Now that you understand the expectations you’ll likely face, you know your sales cycle, and you have your goals set, let’s talk about how to market to prospects.
When to Market
First, it’s important to have a firm understanding of the buyer’s journey and its three stages: the awareness, consideration, and decision stages.
The awareness stage is where a prospect is getting enlightened (for lack of a better word). They know there’s a mishap or a challenge in their business, and while they may have an idea of what’s going awry, they don’t have it defined quite yet.
In the consideration stage, the prospect has defined their challenge or mishap, and they’re researching multiple solutions to solve their problem.
In the decision stage, the prospect has narrowed down the possible solutions and is deciding, likely between two to three options.

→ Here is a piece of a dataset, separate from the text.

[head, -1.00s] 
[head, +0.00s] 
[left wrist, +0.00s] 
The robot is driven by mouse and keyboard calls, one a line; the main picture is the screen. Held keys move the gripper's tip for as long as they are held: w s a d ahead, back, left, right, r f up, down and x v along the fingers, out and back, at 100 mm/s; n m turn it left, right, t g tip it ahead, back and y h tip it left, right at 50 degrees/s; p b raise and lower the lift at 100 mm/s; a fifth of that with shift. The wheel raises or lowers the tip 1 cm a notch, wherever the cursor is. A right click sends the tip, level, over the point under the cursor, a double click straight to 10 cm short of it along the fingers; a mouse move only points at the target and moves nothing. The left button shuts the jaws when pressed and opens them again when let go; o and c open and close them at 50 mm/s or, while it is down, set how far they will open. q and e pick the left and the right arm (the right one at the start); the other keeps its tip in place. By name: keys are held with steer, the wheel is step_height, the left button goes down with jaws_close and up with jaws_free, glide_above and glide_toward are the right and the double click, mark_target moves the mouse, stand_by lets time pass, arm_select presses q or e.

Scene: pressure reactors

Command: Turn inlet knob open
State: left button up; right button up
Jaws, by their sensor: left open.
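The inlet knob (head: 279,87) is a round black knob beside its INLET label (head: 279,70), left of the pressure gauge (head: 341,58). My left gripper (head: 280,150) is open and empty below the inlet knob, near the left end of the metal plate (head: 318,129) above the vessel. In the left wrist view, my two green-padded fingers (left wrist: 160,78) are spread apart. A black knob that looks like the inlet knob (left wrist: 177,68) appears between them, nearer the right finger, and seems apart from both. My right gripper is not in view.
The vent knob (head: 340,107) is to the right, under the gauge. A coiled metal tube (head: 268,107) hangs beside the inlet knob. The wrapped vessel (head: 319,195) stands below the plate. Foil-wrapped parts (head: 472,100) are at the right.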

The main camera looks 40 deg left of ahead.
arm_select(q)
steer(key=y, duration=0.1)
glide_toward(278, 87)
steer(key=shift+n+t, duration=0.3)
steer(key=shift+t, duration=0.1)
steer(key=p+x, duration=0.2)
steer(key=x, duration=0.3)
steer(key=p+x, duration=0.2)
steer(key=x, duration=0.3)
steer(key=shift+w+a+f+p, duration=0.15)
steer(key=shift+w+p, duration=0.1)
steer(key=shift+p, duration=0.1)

It’s important to match content based on where your prospect is in their buyer’s journey. For instance, it would be a major turnoff to a prospect if you sent them a case study if they’re in the early part of the awareness stage.
I’ll talk more about this in my next blog, but this is where it’s crucial to have sales and marketing alignment. The sales team can help the marketing team by providing insight and content suggestions about common questions that prospects have during each stage. By teaming up and working together, the sales team can help the marketing team create the most beneficial content pieces, and the marketing team can provide qualified, well-educated prospects, based on the well-constructed content marketing pieces.
To tie it all together, it’s very important to know the length of your sales cycle and have reasonable expectations about how long it will take to nurture leads. As it relates to nurturing the sales cycle, keep the buyer’s journey in mind and provide content that’s closely related to where the prospect is in their journey. Don’t rush them; educate and nurture them through the end of their buying journey… and beyond!